As far back as Souled American, the Chicago ur-alt country band with whom he played guitar from the late 80s to mid 90s, Tuma was always looking to explore beyond the boundaries of a received sound. Souled American were a brew of the traditional, the psychedelic and plain odd– stretching what were ostensibly country and bluegrass songs by slowing the pace to a crawl and making the familiar seem eldritch and uncanny. Along with the unearthly twin vocals of Joe Adducci and Chris Grigoroff, Tuma’s guitar playing was central to this subtle shifting of the ground, and after he left to concentrate on his own work he continued on this path upwards and away from the traditional – all the while keeping it as a guide, a granular part of his voyages.

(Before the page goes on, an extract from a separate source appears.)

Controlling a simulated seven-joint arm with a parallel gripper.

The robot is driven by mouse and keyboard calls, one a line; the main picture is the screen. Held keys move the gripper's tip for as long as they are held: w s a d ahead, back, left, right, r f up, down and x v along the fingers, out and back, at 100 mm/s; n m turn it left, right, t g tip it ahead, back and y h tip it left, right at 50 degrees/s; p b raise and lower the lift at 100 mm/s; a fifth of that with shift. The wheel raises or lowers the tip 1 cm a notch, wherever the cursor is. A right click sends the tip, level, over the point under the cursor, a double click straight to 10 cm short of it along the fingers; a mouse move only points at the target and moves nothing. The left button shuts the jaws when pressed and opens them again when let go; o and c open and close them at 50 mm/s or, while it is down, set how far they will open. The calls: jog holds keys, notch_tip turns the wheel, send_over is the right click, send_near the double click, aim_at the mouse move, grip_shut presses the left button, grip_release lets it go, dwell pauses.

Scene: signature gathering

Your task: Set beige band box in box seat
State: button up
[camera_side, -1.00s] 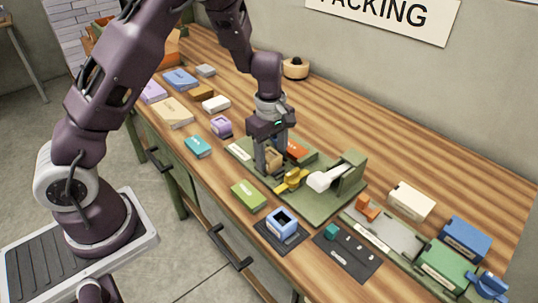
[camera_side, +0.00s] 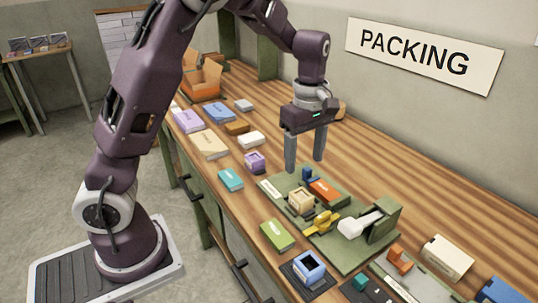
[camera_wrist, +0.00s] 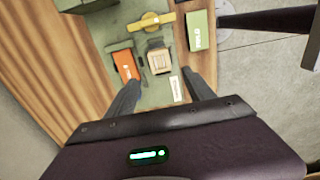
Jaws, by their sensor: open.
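The beige band box (camera_side: 301,200) sits upright on the green board (camera_side: 345,258), toward its left part. It also shows in the wrist view (camera_wrist: 160,61), where a dark edge, perhaps of the box seat, shows just beyond it. I cannot tell how fully the box sits in a seat. My gripper (camera_side: 305,165) is open and empty, raised above and behind the box, with its fingers apart from it. In the wrist view, the fingers (camera_wrist: 162,80) are spread on either side below the box.
An orange box (camera_side: 325,190) and small blue piece (camera_side: 308,174) stand beside the beige box. A green box (camera_side: 277,235) and blue open box (camera_side: 309,267) lie near the front edge. Bare wood lies behind the board.

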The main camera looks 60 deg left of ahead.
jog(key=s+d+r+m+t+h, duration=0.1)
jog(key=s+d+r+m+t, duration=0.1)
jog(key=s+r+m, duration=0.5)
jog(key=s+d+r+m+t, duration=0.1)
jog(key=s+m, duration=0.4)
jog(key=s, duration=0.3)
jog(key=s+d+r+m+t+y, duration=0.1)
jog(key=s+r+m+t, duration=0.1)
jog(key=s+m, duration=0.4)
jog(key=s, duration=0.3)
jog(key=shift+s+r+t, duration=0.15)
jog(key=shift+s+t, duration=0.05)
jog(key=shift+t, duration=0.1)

All of Tuma’s five solo records, and his various collaborations with Boxhead Ensemble, Mike Weis and Good Stuff House (also featuring Weis), are touched by this exploratory, questing zeal and also by a sense of grace and timelessness. The one obvious touchstone might be John Fahey, but while Tuma’s work does have a similar sense of scope it doesn’t necessarily have the structural dread and otherness that seems to haunt all of Fahey’s recordings – there is uneasiness, but it’s contained, part of a wider sweep of sound, somewhere between quiescence and melancholy. These distinct facets of sound and purpose came together to startling effect on Not for Nobody Tuma’s 3rd solo album following on from Hard Again (named after the Muddy Waters record) and The River 1234.

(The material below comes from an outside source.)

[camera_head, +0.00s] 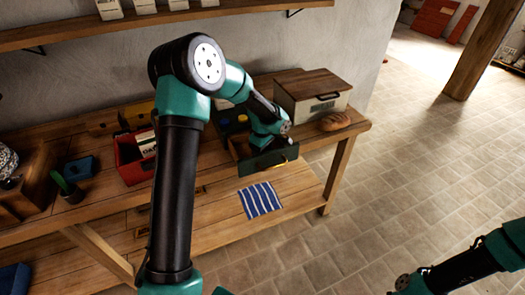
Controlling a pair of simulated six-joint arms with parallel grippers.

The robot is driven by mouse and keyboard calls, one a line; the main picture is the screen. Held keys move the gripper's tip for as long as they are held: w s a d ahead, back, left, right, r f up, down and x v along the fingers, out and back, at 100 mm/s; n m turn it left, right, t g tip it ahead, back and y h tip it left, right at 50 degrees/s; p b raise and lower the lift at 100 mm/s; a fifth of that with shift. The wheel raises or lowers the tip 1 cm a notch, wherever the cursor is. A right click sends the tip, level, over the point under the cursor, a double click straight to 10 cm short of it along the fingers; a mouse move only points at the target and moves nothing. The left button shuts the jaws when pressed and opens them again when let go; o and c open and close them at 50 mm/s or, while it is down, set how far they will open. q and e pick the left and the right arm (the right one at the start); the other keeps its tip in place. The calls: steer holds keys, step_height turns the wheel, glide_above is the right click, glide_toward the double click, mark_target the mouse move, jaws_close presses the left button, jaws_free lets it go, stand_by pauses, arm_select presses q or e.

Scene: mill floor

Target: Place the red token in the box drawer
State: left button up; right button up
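A drawer with a dark green front (272,161) is pulled out at the table's front edge, below a dark box with blue and yellow round parts on top (233,121). My left arm reaches across to it. My left gripper (287,140) is at the drawer, over its opening. Its fingers are too small and hidden to tell whether they are open or shut. I cannot make out the red token; the arm hides part of the drawer's inside. My right arm shows at the lower right, away from the table, with its gripper fingers out of view.
A red bin with cards (133,158) stands left of my arm. A wooden bread box (313,97) and a loaf (336,121) are to the drawer's right. A striped cloth (260,200) lies on the lower shelf. The tiled floor at right is clear.

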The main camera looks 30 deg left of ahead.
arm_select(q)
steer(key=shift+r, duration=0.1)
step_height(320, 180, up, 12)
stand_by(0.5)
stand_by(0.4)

Not For Nobody was first released in 2008 on Digitalis, and history has proved it has been something of a transition album for Tuma. It signalled a slight shift in emphasis from long thematic pieces to shorter impressionistic vignettes, and also included what could be seen as a move towards a more domesticsound, with odd production techniques that more readily incorporated Tuma’s immediate surroundings. The album begins with what is to date, the only recording of Tuma’s voice that I’m aware of – and it’s treated until it’s virtually unrecognisable, a thin high keening sound that could be mourning but comes on more like a frazzled lullaby. This kind of tone that pervades the rest of the album, with the soothing lilt of his guitar and banjo figures, and the trademark bed of warm organ and harmonium drones occasionally punctured by uncanny intrusions: what sounds like a strangled cry on ‘Loversrock 1′, the barely-there squees on ‘Eloper’. What all this newly domesticated closeness of sound does is to further obscure the fact that with Tuma there is always the overarching sense that you’re insidethe great hall of a tradition. Tracks like ‘Tiktaalik’ and ‘Rakes’, so simple and so utterly beautiful, sound like disinterred folk songs, ancient and woody: the former (named after an extinct genus of lobe-finned fish) is a diptych of interlocking guitar figures so wide and so plangent as to almost possess its own architecture; the latter, as close as the album comes to containing a song, seems to incorporate a whole host of traditionals. With the more incidental tracks, such as ‘Moccasoclea’ and ‘Newjoy’ there is often the feeling of voyeurism, the closeness of watching someone record, certainly, but also seeing the figures and melodies like chainlinks into an obscured past.
Tuma was to follow on this increasingly abstract path with Dandelion, which further accentuated this shift to a more domestic sound, with many more unsettling moments of intrusion. It was a fascinating record, but Not For Nobody somehow had the perfect balance. This new vinyl edition on Immune, with its exquisite artwork by Chris Koelle, is what the album deserves.